PIEDMONT -- The school board gave the green light to parent clubs for them to fund the buyback of two furlough days for the 2013-14 school year.
The move would bring changes to the instructional calendar. Proposed is: making Nov. 1 a nonstudent day and designating it a paid professional development day for teachers; making Jan. 7, currently a vacation day for winter break, a student day; March 21 would be a school day for all students and staff.
The agreement is subject to approval by the bargaining units and final approval by the board at its March 27 meeting. The buyback will require the commitment of $180,000 in new funds from parent clubs and other fundraising. Teachers agreed two years ago to five furlough days to save the district about $450,000 per year through 2013-14.
The board also discussed how to spend the $12.7 million in modernization money received from the state for "matching funds" for the district's seismic upgrade programs. The funds can only be used for capital improvement projects, such as roof repairs, Alan Harvey Theater renovations, fencing and the like. The money could also be used to pay down debt service on bonds. Superintendent Connie Hubbard said first priority of projects would be health and safety on all campuses.
"Yes, focus on school security," resident George Childs said, but also "pay down the debt service on the bonds" to give taxpayers a break.

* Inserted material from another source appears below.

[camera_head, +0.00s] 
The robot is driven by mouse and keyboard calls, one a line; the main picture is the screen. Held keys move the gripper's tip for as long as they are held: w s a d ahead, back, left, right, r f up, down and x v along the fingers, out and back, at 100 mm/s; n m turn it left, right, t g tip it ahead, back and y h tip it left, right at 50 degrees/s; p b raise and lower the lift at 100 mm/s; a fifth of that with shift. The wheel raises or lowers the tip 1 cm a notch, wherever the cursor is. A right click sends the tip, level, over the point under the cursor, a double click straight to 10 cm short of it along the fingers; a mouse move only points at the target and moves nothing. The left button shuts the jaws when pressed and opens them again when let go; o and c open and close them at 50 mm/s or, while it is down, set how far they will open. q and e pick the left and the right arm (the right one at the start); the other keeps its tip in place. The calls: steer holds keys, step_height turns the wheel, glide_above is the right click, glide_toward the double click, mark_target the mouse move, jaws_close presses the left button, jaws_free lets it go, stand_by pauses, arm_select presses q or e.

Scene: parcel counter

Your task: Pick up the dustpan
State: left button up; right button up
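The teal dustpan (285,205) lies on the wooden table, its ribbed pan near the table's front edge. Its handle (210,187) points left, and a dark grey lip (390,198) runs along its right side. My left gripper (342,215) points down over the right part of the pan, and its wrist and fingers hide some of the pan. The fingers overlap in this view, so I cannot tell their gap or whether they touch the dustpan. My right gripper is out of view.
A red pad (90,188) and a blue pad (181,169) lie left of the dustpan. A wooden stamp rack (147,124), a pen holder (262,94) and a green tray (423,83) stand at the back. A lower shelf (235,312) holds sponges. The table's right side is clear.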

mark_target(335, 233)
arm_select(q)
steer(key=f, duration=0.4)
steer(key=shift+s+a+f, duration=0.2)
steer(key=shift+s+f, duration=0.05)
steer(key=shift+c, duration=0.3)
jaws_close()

The board may have a special workshop to begin prioritizing projects this spring. Hubbard updated the board on steps being taken to keep Piedmont schools safe and secure at all times, particularly in the wake of the Newtown tragedy. Police officers have done walkarounds at campuses. Hubbard has met with new police Chief Rikki Goede to gauge her input. Schools are enforcing all visitors to check in at the office and wear badges at all times while on campus. The district plans to limit access to campuses during the school day by "walk through" visitors who use them as shortcuts for walking their dogs and the like. They plan to restrict use of Witter Field on the Piedmont High campus during the school day and plan fencing around Wildwood School.
"It's an inconvenience," Hubbard admitted. "It requires a culture shift. We'll have to educate people, and we expect resistance."